I just know Art Adams got the idea for Spiral from this.
As you might have guessed from the names, this film and its predecessor heavily inspired Disney’s Aladdin. The Disney film’s first act closely resembles that of the 1922 film, Abu and Jaffar had characters named after them, and most of the Disney film’s major characters have antecedents with similar personalities in this film. Disney’s adaptation would absolutely not exist without this film to crib from.

So thank The Thief of Bagdad the next time you get that “Prince Ali” song stuck in your head!

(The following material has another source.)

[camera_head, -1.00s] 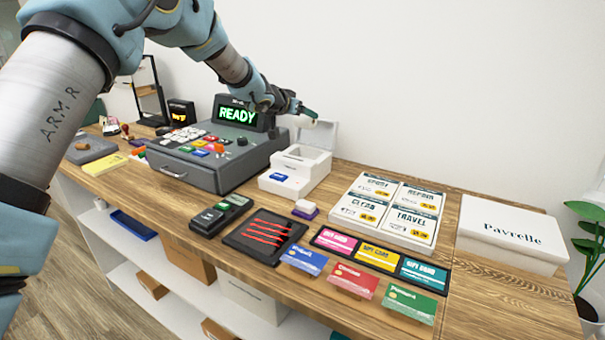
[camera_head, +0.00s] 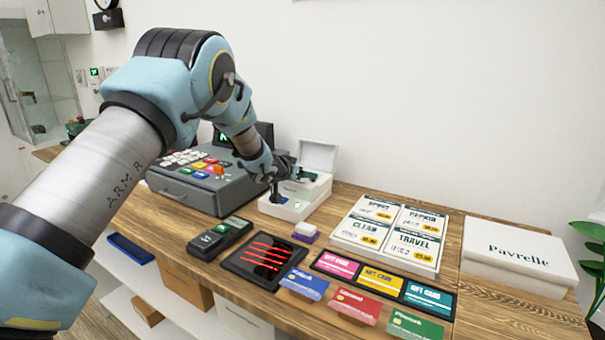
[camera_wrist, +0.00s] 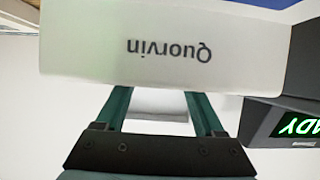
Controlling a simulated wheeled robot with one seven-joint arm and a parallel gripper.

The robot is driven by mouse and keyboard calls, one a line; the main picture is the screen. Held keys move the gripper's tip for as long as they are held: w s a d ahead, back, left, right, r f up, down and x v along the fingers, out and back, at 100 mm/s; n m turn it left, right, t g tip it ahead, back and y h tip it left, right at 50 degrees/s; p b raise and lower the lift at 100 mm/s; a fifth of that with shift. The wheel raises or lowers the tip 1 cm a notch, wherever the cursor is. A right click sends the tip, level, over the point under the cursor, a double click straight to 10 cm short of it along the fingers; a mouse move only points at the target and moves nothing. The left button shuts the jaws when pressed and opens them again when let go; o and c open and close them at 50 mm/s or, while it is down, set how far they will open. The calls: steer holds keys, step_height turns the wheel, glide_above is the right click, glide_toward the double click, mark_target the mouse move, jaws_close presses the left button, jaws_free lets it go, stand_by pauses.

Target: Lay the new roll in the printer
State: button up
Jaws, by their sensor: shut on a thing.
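The white printer (camera_head: 285,206) stands right of the cash register, its pale lid (camera_head: 319,155) raised at the back. My gripper (camera_head: 302,178) is over the printer's open top, in front of the lid. In the wrist view its two green fingers (camera_wrist: 160,98) are apart with a small pale piece, seemingly the white roll (camera_wrist: 160,103), between them. The roll is mostly hidden. A white face lettered "Quorvin" (camera_wrist: 165,50), upside down, covers the fingertips' far end; I cannot tell whether it is part of the printer.
The grey cash register (camera_head: 195,195) stands close on the left. A card terminal (camera_head: 219,238), a black tray (camera_head: 245,262) with red pens and a white-and-purple block (camera_head: 304,232) lie in front. A price board (camera_head: 390,232) and a white box (camera_head: 515,255) stand to the right.

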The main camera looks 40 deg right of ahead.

1 Although the sultan’s toy collection obviously consists of devices varying from anachronistic to impossible, the real-life progress on clocks by this point in history may surprise you. An 11th century Spanish Muslim engineer named Alī ibn-Khalaf al-Murādī (علي بن خلف المرادي) actually wrote a book (كتاب الأسرار في نتائج الأفكار) on contemporary technological developments that included information about mechanical clocks.